IV.  Observations des parties

A.  Observations de M. Mohamed

a)  Identité

[35]  Selon M. Mohamed, l’importance que la SPR a accordée à l’inexactitude touchant l’appartenance à son clan a influencé l’analyse de sa crédibilité et de son identité. M. Mohamed affirme que la SPR l’a injustement blâmé de ne pas s’être présenté au consulat de l’Italie pour demander un exemplaire de ses documents d’asile.

[36]  M. Mohamed affirme que la SPR a commis une erreur en tirant une conclusion en sa défaveur, en se fondant sur sa croyance, communiquée à l’audience, que son nom de famille n’avait peut‑être pas été consigné en Europe. Selon M. Mohamed, la SPR n’a pas jugé qu’il était sincère et qu’il avait simplement signé le document qui lui avait été remis lorsque la SPR avait besoin de son autorisation pour vérifier ses dossiers en Europe.

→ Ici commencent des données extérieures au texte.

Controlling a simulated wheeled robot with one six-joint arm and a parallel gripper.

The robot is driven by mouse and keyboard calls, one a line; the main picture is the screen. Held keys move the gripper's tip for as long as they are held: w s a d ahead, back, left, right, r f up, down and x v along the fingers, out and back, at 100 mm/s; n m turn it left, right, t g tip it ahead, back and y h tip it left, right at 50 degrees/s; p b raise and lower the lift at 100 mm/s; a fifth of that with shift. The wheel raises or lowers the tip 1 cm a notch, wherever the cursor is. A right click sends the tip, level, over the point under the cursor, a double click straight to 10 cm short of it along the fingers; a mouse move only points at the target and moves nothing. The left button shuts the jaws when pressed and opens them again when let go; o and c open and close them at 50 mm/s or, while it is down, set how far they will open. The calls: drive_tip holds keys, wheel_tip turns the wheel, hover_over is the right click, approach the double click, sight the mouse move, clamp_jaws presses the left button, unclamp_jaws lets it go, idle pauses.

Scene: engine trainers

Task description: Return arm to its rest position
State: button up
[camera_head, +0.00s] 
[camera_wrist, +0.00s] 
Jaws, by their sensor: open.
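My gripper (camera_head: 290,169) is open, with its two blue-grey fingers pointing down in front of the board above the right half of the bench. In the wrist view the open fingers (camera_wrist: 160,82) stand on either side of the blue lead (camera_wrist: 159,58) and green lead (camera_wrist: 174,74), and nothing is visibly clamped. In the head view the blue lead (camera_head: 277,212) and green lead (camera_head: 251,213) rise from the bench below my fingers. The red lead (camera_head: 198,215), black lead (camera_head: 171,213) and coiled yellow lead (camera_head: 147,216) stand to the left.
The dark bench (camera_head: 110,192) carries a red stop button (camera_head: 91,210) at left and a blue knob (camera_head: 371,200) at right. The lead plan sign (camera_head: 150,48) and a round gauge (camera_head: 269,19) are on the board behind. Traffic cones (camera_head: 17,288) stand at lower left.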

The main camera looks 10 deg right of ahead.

[37]  M. Mohamed affirme que la SPR a également commis une erreur en rejetant la lettre de la Loyan Foundation au motif qu’il n’avait pas déclaré sa supercherie antérieure au sujet de son appartenance à un clan en Europe et que c’est lui qui avait fourni les renseignements à la fondation. Selon M. Mohamed, la SPR n’a pas tenu compte des directives de la Cour selon lesquelles la connaissance du pays d’origine et de la langue maternelle sont des facteurs valides pour vérifier l’identité. Il ajoute que la Cour a accepté des conclusions relatives à la nationalité dans des lettres semblables à celles de la Loyan Foundation.

[38]  De l’avis de M. Mohamed, la SPR a rejeté de façon déraisonnable le témoignage du témoin au sujet de l’identité de M. Mohamed. Selon M. Mohamed, la SPR a rejeté ce témoignage parce que le témoin n’a présenté que des généralités, même si le témoin a expliqué que leurs parents étaient amis et qu’ils étaient liés par la lignée.

[39]  M. Mohamed affirme que la SPR a commis une erreur en rejetant divers éléments de preuve documentaire. Il conteste la conclusion hypothétique selon laquelle la carte d’identité de soccer aurait pu être créée par n’importe qui, au moyen d’un ordinateur. Selon M. Mohamed, la SPR n’a jamais examiné l’ensemble de la preuve.

b)  Crédibilité

[40]  M. Mohamed souligne que la SPR a accordé beaucoup de poids aux déclarations inexactes qu’il a émises au sujet de son clan en Europe. Il prétend que la SPR a eu tort de déclarer qu’il avait fait de fausses déclarations à trois reprises au sujet de son appartenance à un clan, puisqu’il n’avait en fait pas été autorisé à présenter des demandes en Suède et en Norvège une fois que ses empreintes digitales avaient été jumelées à sa demande d’asile en Italie. M. Mohamed observe également que la SPR a rejeté les raisons qu’il a données pour expliquer pourquoi il aurait affirmé appartenir à un clan minoritaire, mais n’a pas expliqué pourquoi elle avait rejeté son explication.

[41]  Selon M. Mohamed, la déclaration inexacte concernant le clan, qu’il a admis avoir faite dans le fondement de sa demande d’asile, a influencé la décision de la SPR, en ce sens qu’elle a été citée à de nombreuses reprises comme une justification pour ne pas le croire, ne pas croire son témoin et rejeter son témoignage. Selon M. Mohamed, chaque élément de preuve doit être évalué individuellement et ne doit pas être teinté par un mensonge. La SPR n’a pas procédé à une telle évaluation.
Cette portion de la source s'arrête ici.